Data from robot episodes
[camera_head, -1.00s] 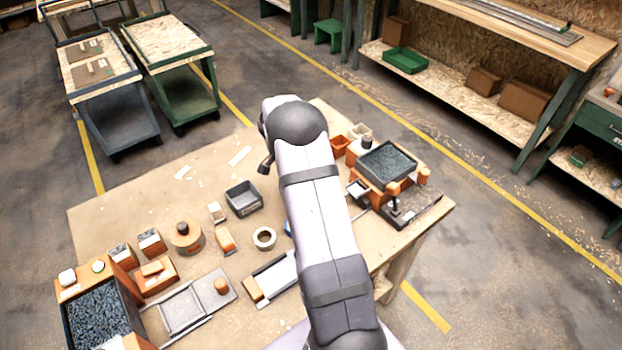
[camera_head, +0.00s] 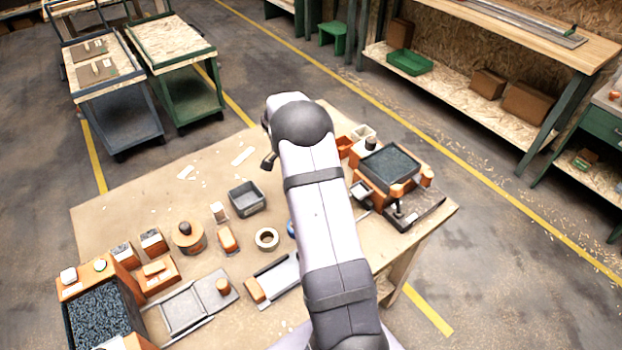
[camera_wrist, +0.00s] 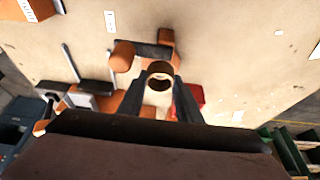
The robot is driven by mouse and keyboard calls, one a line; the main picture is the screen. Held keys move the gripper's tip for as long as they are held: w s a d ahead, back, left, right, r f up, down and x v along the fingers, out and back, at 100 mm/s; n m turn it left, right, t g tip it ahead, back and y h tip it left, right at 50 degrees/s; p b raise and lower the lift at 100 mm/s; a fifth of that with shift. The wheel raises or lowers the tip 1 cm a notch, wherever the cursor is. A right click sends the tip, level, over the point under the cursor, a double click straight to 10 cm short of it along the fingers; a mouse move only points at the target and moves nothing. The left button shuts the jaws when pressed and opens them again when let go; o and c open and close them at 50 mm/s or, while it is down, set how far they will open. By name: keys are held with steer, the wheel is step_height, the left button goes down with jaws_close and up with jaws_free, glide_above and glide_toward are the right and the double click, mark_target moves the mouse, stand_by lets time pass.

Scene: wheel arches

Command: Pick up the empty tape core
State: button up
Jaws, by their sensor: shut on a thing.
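My gripper (camera_wrist: 160,84) shows in the wrist view, its two dark fingers on either side of a small tan ring with a dark hole, which looks like the empty tape core (camera_wrist: 160,66). The fingers are shut on it. Orange blocks and a dark strip lie behind it in that view; I cannot tell how high it is held. In the head view my arm hides the gripper and the held ring. Another pale ring, like a tape roll (camera_head: 258,241), lies flat on the table left of my arm.
A large dark-filled bin (camera_head: 100,312) stands at front left. The bench's back left is mostly clear, with paper scraps.

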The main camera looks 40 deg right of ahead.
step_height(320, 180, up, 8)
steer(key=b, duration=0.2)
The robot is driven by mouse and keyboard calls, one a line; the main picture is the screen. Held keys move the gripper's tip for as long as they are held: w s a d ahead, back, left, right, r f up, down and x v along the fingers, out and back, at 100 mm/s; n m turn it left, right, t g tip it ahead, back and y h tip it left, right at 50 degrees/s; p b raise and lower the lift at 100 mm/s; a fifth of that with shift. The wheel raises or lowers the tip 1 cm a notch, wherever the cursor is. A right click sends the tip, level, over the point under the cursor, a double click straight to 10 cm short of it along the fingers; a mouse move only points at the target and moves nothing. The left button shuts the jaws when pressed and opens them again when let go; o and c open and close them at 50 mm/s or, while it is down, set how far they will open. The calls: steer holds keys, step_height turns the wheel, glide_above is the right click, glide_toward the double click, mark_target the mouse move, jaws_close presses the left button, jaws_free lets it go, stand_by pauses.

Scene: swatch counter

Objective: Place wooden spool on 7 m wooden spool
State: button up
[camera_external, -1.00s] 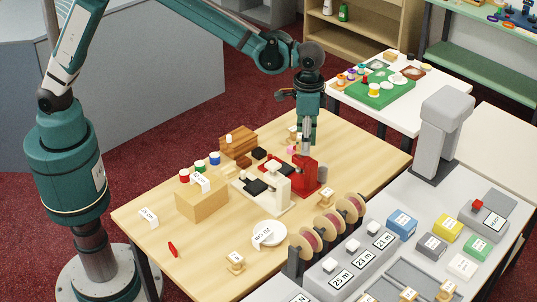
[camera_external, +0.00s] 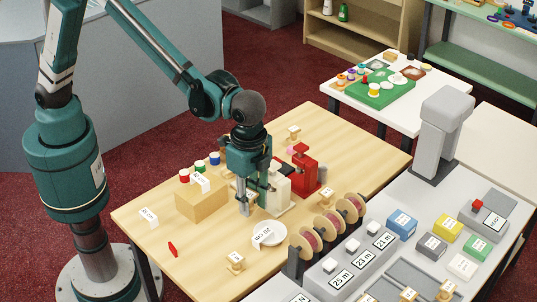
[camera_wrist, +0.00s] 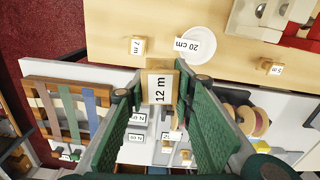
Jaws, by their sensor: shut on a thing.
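My gripper (camera_external: 252,204) is over the near part of the wooden table, left of the white machine. It is shut on a wooden spool (camera_wrist: 160,88) with a white "12 m" label, seen between the fingers in the wrist view. In the external view the fingers partly cover this spool. The 7 m wooden spool (camera_wrist: 138,46) stands on the table beside a white round plate (camera_wrist: 206,40). In the external view a small labelled spool (camera_external: 236,261) stands left of and nearer than the plate (camera_external: 276,238), apart from my gripper.
A white machine (camera_external: 277,190) and a red machine (camera_external: 304,165) stand behind and right of my gripper. A wooden block (camera_external: 198,205) is to its left. Large ribbon reels (camera_external: 327,228) line the table's right edge. A red item (camera_external: 172,249) lies at the front left.

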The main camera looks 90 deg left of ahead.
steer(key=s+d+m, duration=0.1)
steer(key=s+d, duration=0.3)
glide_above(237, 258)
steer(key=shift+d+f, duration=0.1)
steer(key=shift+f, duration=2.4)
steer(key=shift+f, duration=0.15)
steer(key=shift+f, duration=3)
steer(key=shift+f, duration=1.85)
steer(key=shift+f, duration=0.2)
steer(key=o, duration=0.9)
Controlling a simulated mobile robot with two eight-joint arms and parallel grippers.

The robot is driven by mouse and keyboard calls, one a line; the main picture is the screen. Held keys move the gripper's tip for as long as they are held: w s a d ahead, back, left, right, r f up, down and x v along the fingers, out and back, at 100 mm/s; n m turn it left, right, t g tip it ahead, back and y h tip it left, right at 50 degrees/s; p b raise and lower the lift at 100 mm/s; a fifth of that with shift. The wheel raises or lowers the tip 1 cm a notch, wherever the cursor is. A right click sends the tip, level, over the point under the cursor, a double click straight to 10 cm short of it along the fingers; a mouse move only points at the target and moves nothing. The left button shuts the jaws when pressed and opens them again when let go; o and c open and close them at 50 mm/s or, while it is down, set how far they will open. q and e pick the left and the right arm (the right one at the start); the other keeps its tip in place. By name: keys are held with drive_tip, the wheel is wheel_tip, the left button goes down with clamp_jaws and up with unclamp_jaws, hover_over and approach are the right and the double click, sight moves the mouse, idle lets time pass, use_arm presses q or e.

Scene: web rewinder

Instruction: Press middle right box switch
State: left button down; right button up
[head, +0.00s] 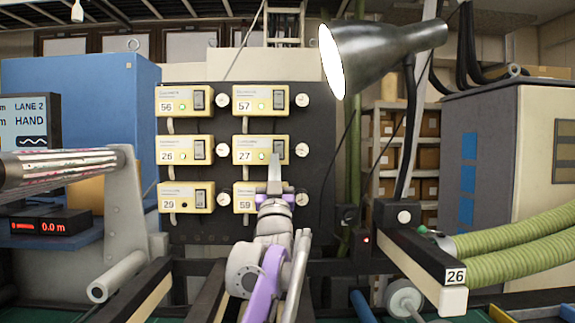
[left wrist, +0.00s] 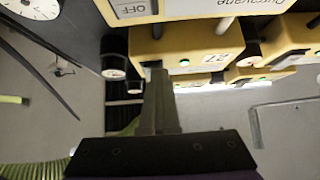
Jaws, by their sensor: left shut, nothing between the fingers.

» **Brief**
Count every line in the listing above that holds "Scene", then report only the count.

» **The answer**
3